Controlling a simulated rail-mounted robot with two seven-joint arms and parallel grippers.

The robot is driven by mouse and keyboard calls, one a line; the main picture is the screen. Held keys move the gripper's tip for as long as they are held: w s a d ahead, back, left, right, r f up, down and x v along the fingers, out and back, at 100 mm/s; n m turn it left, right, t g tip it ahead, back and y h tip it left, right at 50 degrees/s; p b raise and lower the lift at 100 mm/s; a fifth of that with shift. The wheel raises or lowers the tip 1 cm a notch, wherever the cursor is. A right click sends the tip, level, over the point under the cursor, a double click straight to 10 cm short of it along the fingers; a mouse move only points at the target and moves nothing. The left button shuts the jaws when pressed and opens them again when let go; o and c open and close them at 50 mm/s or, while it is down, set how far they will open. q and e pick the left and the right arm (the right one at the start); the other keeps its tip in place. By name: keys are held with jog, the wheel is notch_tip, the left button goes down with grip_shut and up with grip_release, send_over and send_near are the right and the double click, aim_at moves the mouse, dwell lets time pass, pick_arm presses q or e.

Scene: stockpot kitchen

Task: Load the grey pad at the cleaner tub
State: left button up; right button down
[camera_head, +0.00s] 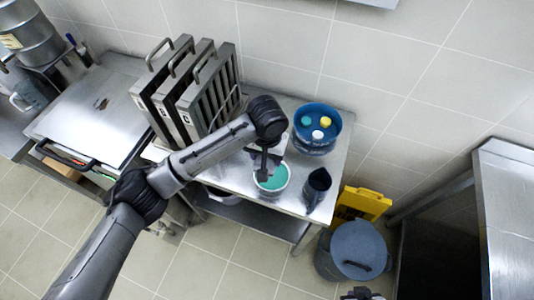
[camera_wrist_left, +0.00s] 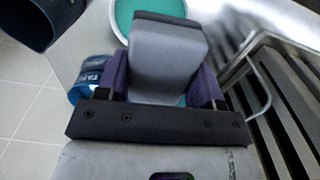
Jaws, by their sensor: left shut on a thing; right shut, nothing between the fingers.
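My left gripper (camera_head: 264,168) is over the white cleaner tub (camera_head: 259,189), which holds teal-green cleaner (camera_head: 274,180). In the left wrist view its purple-padded fingers (camera_wrist_left: 165,85) are shut on the grey pad (camera_wrist_left: 165,58), a grey block with a dark far edge. The teal cleaner (camera_wrist_left: 150,8) shows beyond the pad, whose body hides part of the tub. I cannot tell whether the pad touches the cleaner. My right gripper (camera_head: 360,293) shows only partly at the bottom edge of the head view, away from the tub, shut and empty.
A blue tub (camera_head: 318,140) with coloured round pieces stands behind right of the cleaner tub. A dark jug (camera_head: 317,186) is close on its right. Slatted metal filters (camera_head: 205,95) stand at left. A lidded bin (camera_head: 358,250) and yellow sign (camera_head: 362,203) are on the floor.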

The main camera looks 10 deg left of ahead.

::::::

## Exercise details
Extract the lines exactly, please: the first line of the listing, the line with "[camera_wrist_left, +0.00s]", and every line between them, but no pictures.

## Answer to the task
Controlling a simulated rail-mounted robot with two seven-joint arms and parallel grippers.

The robot is driven by mouse and keyboard calls, one a line; the main picture is the screen. Held keys move the gripper's tip for as long as they are held: w s a d ahead, back, left, right, r f up, down and x v along the fingers, out and back, at 100 mm/s; n m turn it left, right, t g tip it ahead, back and y h tip it left, right at 50 degrees/s; p b raise and lower the lift at 100 mm/s; a fifth of that with shift. The wheel raises or lowers the tip 1 cm a notch, wherever the cursor is. A right click sends the tip, level, over the point under the cursor, a double click straight to 10 cm short of it along the fingers; a mouse move only points at the target and moves nothing. The left button shuts the jaws when pressed and opens them again when let go; o and c open and close them at 50 mm/s or, while it is down, set how far they will open. q and e pick the left and the right arm (the right one at the start); the other keeps its tip in place. By name: keys are held with jog, the wheel is notch_tip, the left button goes down with grip_shut and up with grip_release, send_over and send_near are the right and the double click, aim_at moves the mouse, dwell lets time pass, pick_arm presses q or e.

Scene: stockpot kitchen

Task: Load the grey pad at the cleaner tub
State: left button up; right button down
[camera_head, +0.00s] 
[camera_wrist_left, +0.00s] 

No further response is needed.